__Task brief__: Extract each line of the data and write it out again exactly.

__Supplied material__:
┄┄┄┄┄┄┄┄┄┄

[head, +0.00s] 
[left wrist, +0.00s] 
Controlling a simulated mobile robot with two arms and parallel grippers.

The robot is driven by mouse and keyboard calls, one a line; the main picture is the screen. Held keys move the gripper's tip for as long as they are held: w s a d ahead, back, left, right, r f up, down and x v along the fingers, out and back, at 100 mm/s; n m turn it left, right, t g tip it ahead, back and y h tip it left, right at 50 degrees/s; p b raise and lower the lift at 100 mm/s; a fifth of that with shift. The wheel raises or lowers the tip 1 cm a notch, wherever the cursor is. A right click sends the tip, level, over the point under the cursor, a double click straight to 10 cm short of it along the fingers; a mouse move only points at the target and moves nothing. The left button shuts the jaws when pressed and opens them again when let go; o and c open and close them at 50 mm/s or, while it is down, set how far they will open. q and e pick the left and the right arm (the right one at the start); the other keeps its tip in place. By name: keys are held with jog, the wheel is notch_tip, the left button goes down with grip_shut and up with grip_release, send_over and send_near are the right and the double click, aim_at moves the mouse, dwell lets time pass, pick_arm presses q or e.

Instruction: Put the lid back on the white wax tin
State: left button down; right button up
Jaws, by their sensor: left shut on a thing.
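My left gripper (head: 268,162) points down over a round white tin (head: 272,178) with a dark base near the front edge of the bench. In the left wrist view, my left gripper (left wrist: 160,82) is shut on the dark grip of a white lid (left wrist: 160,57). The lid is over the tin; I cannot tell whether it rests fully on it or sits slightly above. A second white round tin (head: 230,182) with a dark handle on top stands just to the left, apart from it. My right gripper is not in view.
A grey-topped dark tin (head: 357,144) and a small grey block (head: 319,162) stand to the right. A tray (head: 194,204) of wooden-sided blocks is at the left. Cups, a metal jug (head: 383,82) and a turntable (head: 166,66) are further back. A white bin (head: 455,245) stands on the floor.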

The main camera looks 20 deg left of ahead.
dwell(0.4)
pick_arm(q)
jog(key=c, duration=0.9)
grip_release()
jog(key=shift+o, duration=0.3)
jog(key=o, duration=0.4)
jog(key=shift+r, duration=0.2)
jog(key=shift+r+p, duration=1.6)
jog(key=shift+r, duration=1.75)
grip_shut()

┄┄┄┄┄┄┄┄┄┄

__Answer for this exercise__:
[head, +0.00s] 
[left wrist, +0.00s] 
Controlling a simulated mobile robot with two arms and parallel grippers.

The robot is driven by mouse and keyboard calls, one a line; the main picture is the screen. Held keys move the gripper's tip for as long as they are held: w s a d ahead, back, left, right, r f up, down and x v along the fingers, out and back, at 100 mm/s; n m turn it left, right, t g tip it ahead, back and y h tip it left, right at 50 degrees/s; p b raise and lower the lift at 100 mm/s; a fifth of that with shift. The wheel raises or lowers the tip 1 cm a notch, wherever the cursor is. A right click sends the tip, level, over the point under the cursor, a double click straight to 10 cm short of it along the fingers; a mouse move only points at the target and moves nothing. The left button shuts the jaws when pressed and opens them again when let go; o and c open and close them at 50 mm/s or, while it is down, set how far they will open. q and e pick the left and the right arm (the right one at the start); the other keeps its tip in place. By name: keys are held with jog, the wheel is notch_tip, the left button goes down with grip_shut and up with grip_release, send_over and send_near are the right and the double click, aim_at moves the mouse, dwell lets time pass, pick_arm presses q or e.

Instruction: Put the lid back on the white wax tin
State: left button down; right button up
Jaws, by their sensor: left shut on a thing.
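My left gripper (head: 268,162) points down over a round white tin (head: 272,178) with a dark base near the front edge of the bench. In the left wrist view, my left gripper (left wrist: 160,82) is shut on the dark grip of a white lid (left wrist: 160,57). The lid is over the tin; I cannot tell whether it rests fully on it or sits slightly above. A second white round tin (head: 230,182) with a dark handle on top stands just to the left, apart from it. My right gripper is not in view.
A grey-topped dark tin (head: 357,144) and a small grey block (head: 319,162) stand to the right. A tray (head: 194,204) of wooden-sided blocks is at the left. Cups, a metal jug (head: 383,82) and a turntable (head: 166,66) are further back. A white bin (head: 455,245) stands on the floor.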

The main camera looks 20 deg left of ahead.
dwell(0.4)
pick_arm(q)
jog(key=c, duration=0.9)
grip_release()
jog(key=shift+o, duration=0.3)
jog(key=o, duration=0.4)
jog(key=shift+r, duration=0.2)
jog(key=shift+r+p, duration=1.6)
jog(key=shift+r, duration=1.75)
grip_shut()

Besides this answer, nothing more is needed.